I know of no perfect solution to our school calendar challenges. I think that HCPSS’s approach has been reasonably good considering the circumstances. When possible, I support aligning Professional Days with major cultural holidays. But educators must be provided with reasonable opportunities to carry out their non-flexible duties, such as grading. Professional development must be able to occur at appropriate times of the year for certain functions, such as end-of-year teacher articulation meetings, though some flexibility could sometimes be leveraged. I tend to favor a full-week spring break, and if the school year can be extended, putting most snow make-up days at the end of the school year, with a clear final make-up day so families, organizations running camps, etc., can make plans.
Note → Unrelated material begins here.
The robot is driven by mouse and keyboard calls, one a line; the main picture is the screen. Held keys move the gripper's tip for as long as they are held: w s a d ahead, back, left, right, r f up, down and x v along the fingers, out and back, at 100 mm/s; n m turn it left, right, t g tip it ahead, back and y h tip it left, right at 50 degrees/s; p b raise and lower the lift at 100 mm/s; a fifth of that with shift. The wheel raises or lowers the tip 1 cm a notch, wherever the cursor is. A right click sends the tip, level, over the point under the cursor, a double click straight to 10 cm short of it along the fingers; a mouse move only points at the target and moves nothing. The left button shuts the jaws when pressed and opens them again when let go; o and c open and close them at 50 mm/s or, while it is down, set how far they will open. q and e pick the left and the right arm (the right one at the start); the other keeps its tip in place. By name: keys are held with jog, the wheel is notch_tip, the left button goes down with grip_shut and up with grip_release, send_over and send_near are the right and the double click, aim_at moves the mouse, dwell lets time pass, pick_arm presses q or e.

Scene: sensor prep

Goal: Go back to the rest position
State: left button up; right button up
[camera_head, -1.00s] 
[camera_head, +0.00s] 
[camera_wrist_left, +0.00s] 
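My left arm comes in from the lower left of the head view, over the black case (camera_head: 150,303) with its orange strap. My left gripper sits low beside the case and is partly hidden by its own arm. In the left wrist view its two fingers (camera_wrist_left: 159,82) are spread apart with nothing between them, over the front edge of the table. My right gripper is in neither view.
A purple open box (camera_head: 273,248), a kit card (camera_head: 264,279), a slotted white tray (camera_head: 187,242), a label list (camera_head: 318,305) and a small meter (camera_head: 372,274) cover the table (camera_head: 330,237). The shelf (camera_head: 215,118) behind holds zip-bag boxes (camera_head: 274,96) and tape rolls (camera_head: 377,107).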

As school systems can decide not to have school on days that pose major operational issues, such as is presently the case for Rosh Hashanah and Yom Kippur, I think that putting a professional day on Take Your Child to Work Day should also be considered, since normally so many students are absent that instruction tends to be very limited. Also, I would favor school not to be in session on the teacher convention day in the fall, as the quality of instruction would likely be diluted by the number of absent teachers. In general, I support local control when it comes to setting school calendars.

5. How will you address redistricting and improving the balance of socioeconomic diversity across all schools?

 

To a certain extent, HCPSS needs to compensate for a lack of diversity brought on by issues related to housing and zoning. As a member of the Board, I would want to be a proponent of county regulations that would better enable a diverse population to live, work, and be educated together throughout the county. That said, given our current situation, the Board should do what it can to bring about more socio-economically diverse schools when redistricting. Though the decisions must be based on Policy 6010, the criteria in the policy were not assigned weights, so increasing diversity in schools can be more heavily weighted as long as the policy is reasonably followed and the criteria reasonably respected. We should base redistricting on long-term needs and then make adjustments if needed. Now that the location of High School #13 is known, we should redistrict so capacity is addressed for the long term; some of these adjustments should include movement toward where most of the capacity exists. While trying to minimize student movement, at least for students while attending a specific school, balancing socioeconomic diversity should be prioritized. For example, to adjust for capacity, if a community can be moved to School A which is slightly further away than School B but the socioeconomic balancing will be improved, the balancing should be more heavily weighted than the added distance and the move should be made. There would have to be reasonable limits to this and all of the policy criteria would have to be considered, but other than the elimination of overcrowding, socioeconomic balance is the criterion that should receive the most weight when determining which polygons of students will be moved, and what their destination schools will be.